So, if evangelical churches are going to be “successful” in our present milieu, argues Barna in many of his publications, then it needs to reorient its thinking about what is foundational to our culture and identity: consumption. It is neither the holy faith, nor the constitution that binds together “we the people”. Instead, it is consumerism. This is an important insight. However, Barna took things into a direction that steered American evangelicalism deeper into the problem, rather than challenging consumeristic ideology in ways that Alan Noble and James K. A. Smith presently are doing.[1] Stated differently, Barna encouraged embracing consumerism as a paradigm; for the church and in the church. Furthermore, reflecting on the evidence of his polling data, Barna came to understand that if the church is not necessarily defined in the confessional categories of the local assembly gathered around the pure preaching of the Gospel and the Sacraments administered according to that Gospel (such as we find in the Augsburg Confession, VII.1), but rather reconceived as a voluntary organization that provides resources for personal enrichment, spirituality, and felt needs, then the church attains the potential to compete in the marketplace of religious experiences.
Christianity, at least as we find it throughout the US and Canada, has been enveloped by consumerist thinking and practice.
Barna’s economic reconception of the church in light of market forces helped to legitimize the shift from the institutional church to “alternative faith communities.” In 2005 he wrote, “Whether you examine the changes in broadcasting, clothing, music, investing, or automobiles, producers of such consumables realize that Americans want control over their lives. The result has been the ‘niching’ of America—creating highly refined categories that serve smaller numbers of people but can command greater loyalty (and profits).”[2] Niche churches, vying for shelf space in the religious marketplace, have been the result.

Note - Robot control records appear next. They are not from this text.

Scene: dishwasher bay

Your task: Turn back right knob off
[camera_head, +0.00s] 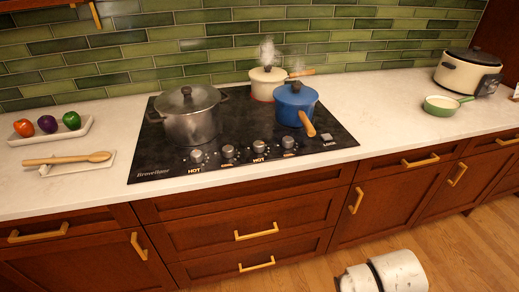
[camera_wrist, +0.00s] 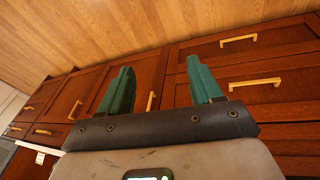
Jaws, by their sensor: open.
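The cooktop (camera_head: 150,160) is a black glass panel set in the white counter, with several round silver knobs in a row along its front edge. From left to right these include the leftmost knob (camera_head: 196,156), a second knob (camera_head: 228,151), a third knob (camera_head: 259,146) and the rightmost knob (camera_head: 288,142). HOT labels show under the leftmost and third knobs. Which knob belongs to the back right burner I cannot tell. My gripper (camera_wrist: 160,66) shows in the wrist view with its green fingers apart and nothing between them, facing the wooden drawer fronts, away from the knobs.
A steel pot (camera_head: 190,120), a steaming cream pot (camera_head: 266,84) and a steaming blue pot (camera_head: 292,103) stand on the cooktop. The blue pot's wooden handle (camera_head: 308,124) points toward the front right. Drawers with brass handles (camera_head: 256,232) line the front below; wooden floor is clear.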

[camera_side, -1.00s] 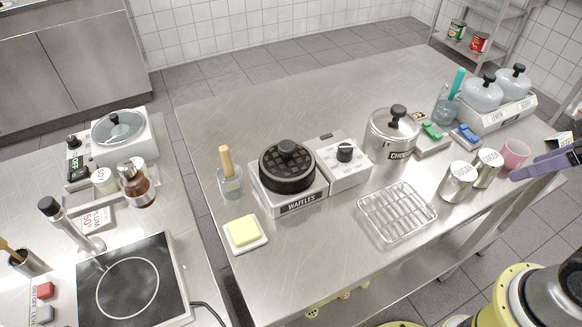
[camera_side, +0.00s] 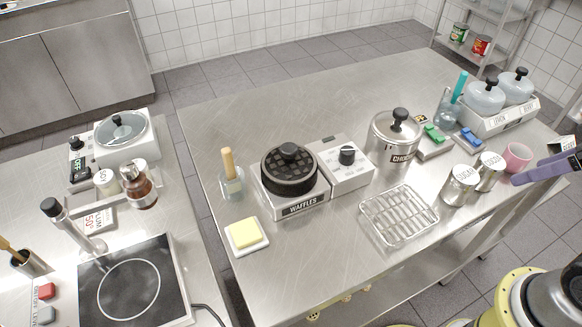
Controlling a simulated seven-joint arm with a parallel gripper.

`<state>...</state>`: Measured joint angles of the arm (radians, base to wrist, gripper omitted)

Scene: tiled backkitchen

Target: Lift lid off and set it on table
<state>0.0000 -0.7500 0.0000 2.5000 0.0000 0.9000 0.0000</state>
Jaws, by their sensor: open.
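Several lidded vessels stand on the steel table (camera_side: 300,120). A silver pot marked CHOC (camera_side: 394,150) is right of centre, its lid (camera_side: 388,124) seated with a black knob on top. Two pale domed lids (camera_side: 484,96) (camera_side: 517,84) with black knobs sit on a white labelled unit at the far right. The waffle maker (camera_side: 289,170) has a round black top with a knob. My gripper (camera_side: 516,180), with purple fingers, comes in at the right edge beside the pink cup. It is open, apart from every lid, and partly out of frame.
A wire rack (camera_side: 398,214), two silver shakers (camera_side: 460,184) and a pink cup (camera_side: 515,157) line the table's near right side. A butter dish (camera_side: 246,235) is at the near left. The table's back left and front middle are clear. A glass-lidded cooker (camera_side: 121,134) stands on the left counter.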

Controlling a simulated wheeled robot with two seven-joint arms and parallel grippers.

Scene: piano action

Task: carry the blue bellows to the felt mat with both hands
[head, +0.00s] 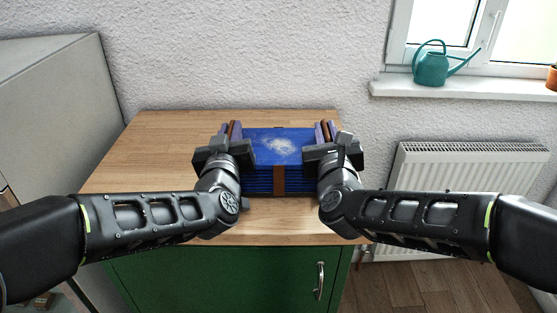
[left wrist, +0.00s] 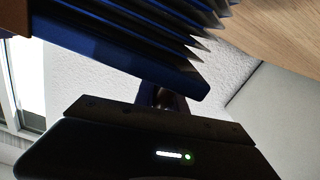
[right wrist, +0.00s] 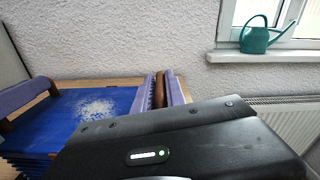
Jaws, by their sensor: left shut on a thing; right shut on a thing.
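The blue bellows (head: 278,148) has a pale worn patch on top, dark pleats at its front and a brown strap. It is between my two grippers, over the wooden cabinet top. My left gripper (head: 228,142) is shut on its left side, by a brown handle. My right gripper (head: 326,142) is shut on its right side, by the other brown handle. The bellows' pleats show in the left wrist view (left wrist: 150,40), and its top shows in the right wrist view (right wrist: 95,108). I cannot tell whether it touches the cabinet top. I see no felt mat.
The wooden top (head: 140,165) of a green cabinet (head: 210,280) is bare to the left of the bellows. A grey cabinet (head: 50,110) stands at the left. A radiator (head: 470,175) and a windowsill with a teal watering can (head: 431,66) are at the right.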

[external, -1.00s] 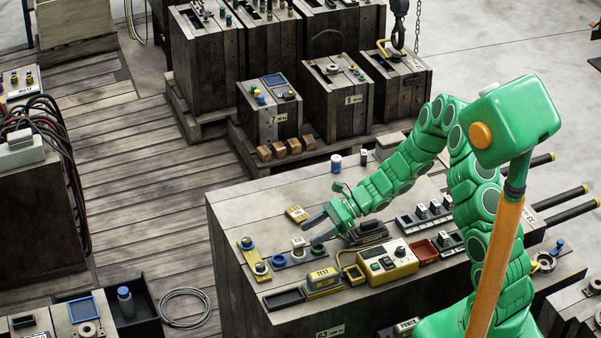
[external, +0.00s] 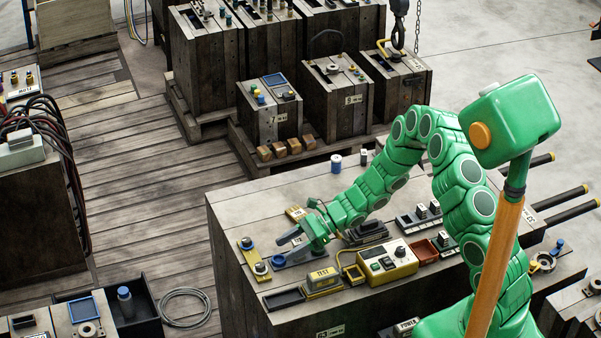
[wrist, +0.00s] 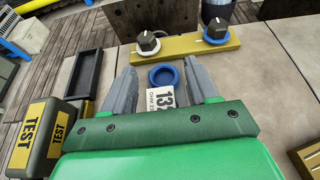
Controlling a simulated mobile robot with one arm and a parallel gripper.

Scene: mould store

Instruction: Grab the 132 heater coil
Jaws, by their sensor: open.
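A blue ring-shaped coil (wrist: 163,87) lies on the bench top in the wrist view, just ahead of my gripper. A white tag (wrist: 160,98) beside it reads "13", turned sideways, with the rest hidden by my gripper. My gripper (wrist: 158,68) is open, with one grey finger left of the coil and tag and the other right of them. Neither finger clearly touches the coil. In the external view my gripper (external: 283,253) is low over the bench near its left end, and its fingers largely cover the coil.
A yellow bar (wrist: 180,48) with two knobs lies beyond the coil. A black tray (wrist: 84,74) and a yellow TEST box (wrist: 38,130) stand to the left. In the external view a yellow meter (external: 388,262) sits right of my gripper.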

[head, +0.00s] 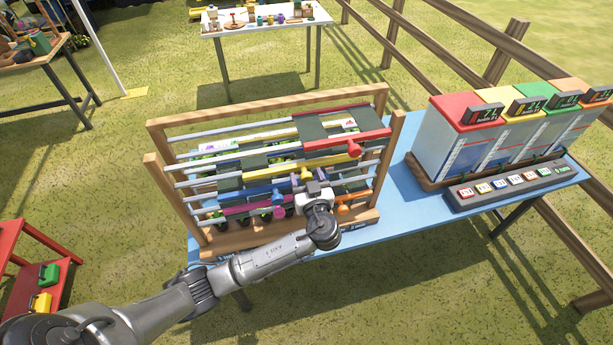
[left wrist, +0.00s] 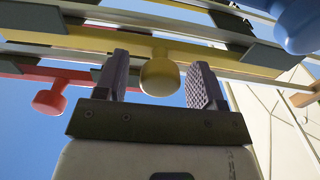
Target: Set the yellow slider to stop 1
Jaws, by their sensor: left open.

During the past four decades local churches have seen the need to embrace niche strategies and market themselves as appeal-boutiques. Barna continues:
With the advent of the church’s design for every generation, some congregations offer divergent styles of worship music or emphasize ministries of interest to specialized populations and so forth. The church landscape now offers these boutique churches alongside the “something for everybody” megachurches. In the religious marketplace, the churches that have suffered most are those who have stuck with the one size fits all approach; typically proving that one size fits nobody. Furthermore, consumers are demanding practical faith experiences over doctrine. They seek novelty and creativity rather than predictability in religious experiences, and the need for time shifting rather than inflexibility in the scheduling of religious events.[3]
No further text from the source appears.